A decentralized knowledge graph (DKG) is a global shared knowledge graph that is designed to benefit organizations and individuals by providing shared public infrastructure for knowledge exchange.
The OriginTrail DKG:
removes central authorities - is hosted on the OriginTrail Decentralized Network (ODN)
utilizes DIDs & Verifiable Credentials for identity and assertions management
enables Dapps with search, integration, analytics, AI and ML capabilities for any data source: blockchains, IPFS, enterprise systems, web services, personal devices
enables permissionless PUBLISH and QUERY operations
The OriginTrail Decentralized Network is an implementation of the OriginTrail DKG. With the ODN therefore you can query for data across a multitude of systems (discovery), to exchange it via several data exchange protocols and integrate it in your own local knowledge graph or data store.
If you are looking to jump right into the code, head over to the Getting Started page.
We distinguish several layers of the DKG:
the network layer, formed by a peer to peer swarm of DKG nodes hosted by individuals and organisations, implementing S/Kademlia
data layer, hosting the knowledge graph data, distributed across the network in separate instances of graph databases
service layer, implementing various core & extended services, such as authentication, standard interfaces and data pipelines
the consensus layer, implementing interfaces to several blockchains hosting trusted smart contracts, used to manage relations between the nodes and implement trustless protocols (currently supporting Ethereum, xDai blockchain and the OriginTrail Polkadot Parachain)
application layer, encompassing both Dapps and traditional applications which utilize the OriginTrail DKG as part of their data flows.
We also distinguish between:
the public, replicated knowledge graph, shared by all network nodes according to the protocol
private graphs, hosted separately by each of the networked nodes, connected with the public knowledge graph
The public knowledge graph is used to enable data discoverability by hosting a decentralized index of information, replicated across the network, enabling search queries through its discovery protocols. Once information is discovered in separate (private) graphs, data exchange protocols are used to obtain full query results. An example of a data exchange protocol is a data marketplace protocol, implementing trusted data-for-tokens exchange.
The protocol actors are:
data creator nodes (DC), responsible for publishing datasets to the DKG
data holder nodes (DH), hosting the DKG datasets, incentivised by tokens deposited by DCs
data viewers (DV), usually services or dapps that query the DKG
data providers (DP), which provide data to DC nodes for publishing
The distinction between DC and DH nodes is only behavioural, as they implement the same interfaces (each node can be both a DH and a DC node at the same time).

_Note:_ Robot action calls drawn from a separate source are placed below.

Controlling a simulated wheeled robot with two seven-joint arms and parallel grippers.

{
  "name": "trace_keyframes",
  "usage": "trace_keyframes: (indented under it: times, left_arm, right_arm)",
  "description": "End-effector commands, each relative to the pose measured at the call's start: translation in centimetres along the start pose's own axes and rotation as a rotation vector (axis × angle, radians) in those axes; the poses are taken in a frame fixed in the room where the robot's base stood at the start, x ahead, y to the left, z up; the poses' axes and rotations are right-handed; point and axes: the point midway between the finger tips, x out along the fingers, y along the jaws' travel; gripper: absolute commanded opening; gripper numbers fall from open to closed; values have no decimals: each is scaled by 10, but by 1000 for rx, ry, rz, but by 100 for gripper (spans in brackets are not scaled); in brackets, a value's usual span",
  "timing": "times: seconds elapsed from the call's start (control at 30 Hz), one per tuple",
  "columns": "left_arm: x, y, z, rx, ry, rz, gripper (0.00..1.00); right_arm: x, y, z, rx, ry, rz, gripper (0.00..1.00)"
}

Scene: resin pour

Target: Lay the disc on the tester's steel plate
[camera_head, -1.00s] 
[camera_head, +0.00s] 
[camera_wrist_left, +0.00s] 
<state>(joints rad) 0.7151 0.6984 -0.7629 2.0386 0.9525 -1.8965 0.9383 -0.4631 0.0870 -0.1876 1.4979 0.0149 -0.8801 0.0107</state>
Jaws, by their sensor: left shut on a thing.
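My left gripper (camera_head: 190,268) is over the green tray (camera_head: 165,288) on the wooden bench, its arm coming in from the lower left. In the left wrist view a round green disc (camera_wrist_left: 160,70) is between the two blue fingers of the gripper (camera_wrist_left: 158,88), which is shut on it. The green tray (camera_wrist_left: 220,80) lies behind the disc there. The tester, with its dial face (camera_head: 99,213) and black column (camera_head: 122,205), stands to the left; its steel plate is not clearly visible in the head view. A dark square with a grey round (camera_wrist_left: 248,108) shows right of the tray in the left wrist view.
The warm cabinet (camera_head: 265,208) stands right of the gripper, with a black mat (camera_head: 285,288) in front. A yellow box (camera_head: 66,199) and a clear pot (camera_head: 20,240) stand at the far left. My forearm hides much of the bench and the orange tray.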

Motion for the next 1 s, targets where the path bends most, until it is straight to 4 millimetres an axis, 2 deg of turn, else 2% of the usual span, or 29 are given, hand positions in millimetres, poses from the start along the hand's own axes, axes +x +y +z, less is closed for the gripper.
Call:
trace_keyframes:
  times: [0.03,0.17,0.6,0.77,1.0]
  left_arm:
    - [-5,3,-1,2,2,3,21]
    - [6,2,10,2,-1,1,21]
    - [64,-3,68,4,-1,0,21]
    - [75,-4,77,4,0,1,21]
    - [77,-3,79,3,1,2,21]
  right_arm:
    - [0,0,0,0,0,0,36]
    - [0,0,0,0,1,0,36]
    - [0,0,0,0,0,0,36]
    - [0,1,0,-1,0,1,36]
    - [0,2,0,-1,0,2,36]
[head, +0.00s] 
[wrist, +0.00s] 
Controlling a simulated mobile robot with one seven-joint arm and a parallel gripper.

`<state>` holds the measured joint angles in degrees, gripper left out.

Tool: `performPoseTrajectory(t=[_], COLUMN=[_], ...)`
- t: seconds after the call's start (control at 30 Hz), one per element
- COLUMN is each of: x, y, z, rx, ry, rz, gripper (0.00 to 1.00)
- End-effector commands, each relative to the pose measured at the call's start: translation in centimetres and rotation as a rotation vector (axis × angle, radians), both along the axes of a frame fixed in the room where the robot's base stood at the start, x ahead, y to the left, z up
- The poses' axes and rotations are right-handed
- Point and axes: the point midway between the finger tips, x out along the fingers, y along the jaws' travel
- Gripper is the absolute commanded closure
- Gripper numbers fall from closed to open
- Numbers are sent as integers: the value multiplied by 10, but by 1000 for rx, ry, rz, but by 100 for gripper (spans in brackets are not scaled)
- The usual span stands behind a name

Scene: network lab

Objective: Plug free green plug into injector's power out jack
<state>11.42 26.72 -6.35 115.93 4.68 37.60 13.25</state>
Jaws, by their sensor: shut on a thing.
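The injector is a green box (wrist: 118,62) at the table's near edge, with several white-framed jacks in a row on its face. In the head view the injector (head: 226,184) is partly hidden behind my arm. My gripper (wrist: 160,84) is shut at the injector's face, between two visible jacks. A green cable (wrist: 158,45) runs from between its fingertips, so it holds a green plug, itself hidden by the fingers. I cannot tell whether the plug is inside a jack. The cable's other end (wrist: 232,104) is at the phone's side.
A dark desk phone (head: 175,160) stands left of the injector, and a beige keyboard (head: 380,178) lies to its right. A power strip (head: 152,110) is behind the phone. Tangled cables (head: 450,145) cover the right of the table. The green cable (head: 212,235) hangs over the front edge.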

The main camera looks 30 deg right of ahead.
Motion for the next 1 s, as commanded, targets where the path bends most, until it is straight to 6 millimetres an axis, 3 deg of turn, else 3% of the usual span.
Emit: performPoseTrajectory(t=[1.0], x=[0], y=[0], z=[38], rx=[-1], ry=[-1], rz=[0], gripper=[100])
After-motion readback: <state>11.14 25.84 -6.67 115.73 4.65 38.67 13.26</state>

** Currently data providers need to run their own DC nodes to publish data to the network, which is about to change in version 6 with the introduction of gateway services.
Therefore, a dataset published to the DKG by a DC node:
contains a cryptographic identity (DID) of the DC and DP, rooted in one of the supported blockchain networks
is structured as graph linked data
has a corresponding set of cryptographic fingerprints (graph merkle roots) stored immutably on a blockchain
is timestamped and has a "data lifespan" on the network
is randomly replicated across peers based on a DKG content addressing scheme
In this way, any given graph vertex or edge (triple) in the DKG can be verifiably associated with a publisher DID, its originating dataset and cryptographic hashes proving it being contained in that dataset, as well as enabling data integrity verification on-chain & off chain.